Lors d’une prise de parole en public, un schéma permet de rendre visible et donc concret quelque chose d’abstrait. En cela, il rend le propos du discours plus facile à mémoriser : on retient plus facilement les images, que les mots qui y sont associés.
Ainsi, en sortant un large panneau sur lequel était dessinée une bombe avec une mèche allumée, Netanyahou était sûr de créer l’évènement et de faire parler.
La bombe est sur le point d’exploser, ce qui vise à alerter, à symboliser un danger imminent, à montrer l’urgence.

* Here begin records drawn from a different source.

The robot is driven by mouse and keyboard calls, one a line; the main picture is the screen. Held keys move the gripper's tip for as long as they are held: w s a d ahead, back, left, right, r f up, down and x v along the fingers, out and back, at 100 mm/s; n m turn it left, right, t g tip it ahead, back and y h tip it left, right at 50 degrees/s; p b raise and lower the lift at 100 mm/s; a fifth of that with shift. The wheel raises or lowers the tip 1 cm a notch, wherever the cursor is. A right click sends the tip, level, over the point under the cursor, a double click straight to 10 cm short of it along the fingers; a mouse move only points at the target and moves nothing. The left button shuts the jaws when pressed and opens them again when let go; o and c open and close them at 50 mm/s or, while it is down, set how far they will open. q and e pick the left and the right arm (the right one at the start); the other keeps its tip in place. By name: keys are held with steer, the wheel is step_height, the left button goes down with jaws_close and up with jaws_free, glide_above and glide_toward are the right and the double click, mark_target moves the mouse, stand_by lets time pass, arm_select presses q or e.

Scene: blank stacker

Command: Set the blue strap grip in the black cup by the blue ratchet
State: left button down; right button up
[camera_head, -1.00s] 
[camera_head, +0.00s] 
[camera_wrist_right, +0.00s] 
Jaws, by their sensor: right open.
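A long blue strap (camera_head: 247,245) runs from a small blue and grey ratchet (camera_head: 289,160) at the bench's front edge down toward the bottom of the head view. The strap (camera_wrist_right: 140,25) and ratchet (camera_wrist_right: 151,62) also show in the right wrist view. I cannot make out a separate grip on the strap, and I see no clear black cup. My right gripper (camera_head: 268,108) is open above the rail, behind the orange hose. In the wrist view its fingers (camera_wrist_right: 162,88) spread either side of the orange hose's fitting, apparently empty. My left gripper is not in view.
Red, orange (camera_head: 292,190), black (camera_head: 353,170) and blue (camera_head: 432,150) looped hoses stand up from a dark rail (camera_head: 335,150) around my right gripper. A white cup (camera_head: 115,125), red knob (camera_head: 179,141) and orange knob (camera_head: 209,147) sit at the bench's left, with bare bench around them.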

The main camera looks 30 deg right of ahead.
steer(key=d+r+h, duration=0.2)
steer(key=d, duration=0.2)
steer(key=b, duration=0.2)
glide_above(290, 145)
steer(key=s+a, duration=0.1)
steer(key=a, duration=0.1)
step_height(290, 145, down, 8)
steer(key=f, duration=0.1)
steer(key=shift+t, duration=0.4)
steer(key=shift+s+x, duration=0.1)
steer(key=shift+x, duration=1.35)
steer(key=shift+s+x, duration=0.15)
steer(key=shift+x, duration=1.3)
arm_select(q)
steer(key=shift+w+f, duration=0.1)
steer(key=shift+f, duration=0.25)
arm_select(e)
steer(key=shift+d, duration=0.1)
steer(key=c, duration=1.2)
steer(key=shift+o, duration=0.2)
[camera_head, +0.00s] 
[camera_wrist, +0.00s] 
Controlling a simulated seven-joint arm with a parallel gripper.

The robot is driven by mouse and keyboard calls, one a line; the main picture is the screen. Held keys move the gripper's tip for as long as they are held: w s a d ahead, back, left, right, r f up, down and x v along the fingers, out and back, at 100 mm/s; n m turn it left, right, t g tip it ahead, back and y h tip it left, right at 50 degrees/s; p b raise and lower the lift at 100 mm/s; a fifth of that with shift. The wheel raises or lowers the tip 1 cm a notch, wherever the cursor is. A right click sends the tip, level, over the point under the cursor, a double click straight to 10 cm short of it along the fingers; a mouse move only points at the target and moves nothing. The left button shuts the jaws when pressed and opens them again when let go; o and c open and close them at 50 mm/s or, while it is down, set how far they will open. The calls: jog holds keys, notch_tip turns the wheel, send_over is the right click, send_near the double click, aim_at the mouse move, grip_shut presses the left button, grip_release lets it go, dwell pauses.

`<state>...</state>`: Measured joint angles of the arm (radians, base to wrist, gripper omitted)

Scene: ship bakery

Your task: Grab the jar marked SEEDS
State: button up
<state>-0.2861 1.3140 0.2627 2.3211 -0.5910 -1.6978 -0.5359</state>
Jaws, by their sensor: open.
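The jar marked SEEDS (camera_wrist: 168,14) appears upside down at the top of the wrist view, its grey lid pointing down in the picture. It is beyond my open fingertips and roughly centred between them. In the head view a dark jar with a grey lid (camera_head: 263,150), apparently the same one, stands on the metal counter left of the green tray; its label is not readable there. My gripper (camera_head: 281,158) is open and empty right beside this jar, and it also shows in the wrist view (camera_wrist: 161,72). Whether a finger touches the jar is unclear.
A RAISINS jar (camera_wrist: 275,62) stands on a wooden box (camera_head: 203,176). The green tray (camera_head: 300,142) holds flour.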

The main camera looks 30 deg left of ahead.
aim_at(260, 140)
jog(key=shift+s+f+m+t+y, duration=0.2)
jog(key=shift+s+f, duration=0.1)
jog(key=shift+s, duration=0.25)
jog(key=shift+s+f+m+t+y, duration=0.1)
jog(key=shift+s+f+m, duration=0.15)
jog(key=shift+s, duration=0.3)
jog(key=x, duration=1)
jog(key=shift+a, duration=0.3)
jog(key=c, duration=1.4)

La bombe représente également les différentes étapes de progression du programme nucléaire iranien, la première à 70%, la seconde à 90%. Quant à la ligne rouge, c’est le Premier ministre d’Israël lui-même qui la trace, dégainant un gros feutre et insistant sur cette limite fatidique avant le stade final, irréversible, appuyant le trait et repassant dessus plusieurs fois.
En dessinant la « ligne rouge », il la rend ainsi lui-même visible et claire, claire car visible. Il rend concrètes sa volonté et la possibilité d’agir.
L’effet de sa prestation tient donc a un impact visuel extrêmement fort.
Un dessin vaut mieux qu’un long discours. Son dessin, très simple, et même simpliste pour ne pas dire ridicule, se substitue aux habituels discours complexes et techniques sur le nucléaire. Et tandis que, selon l’adage, certaines paroles « s’envolent », son image au gros marqueur, elle, demeure indélébile…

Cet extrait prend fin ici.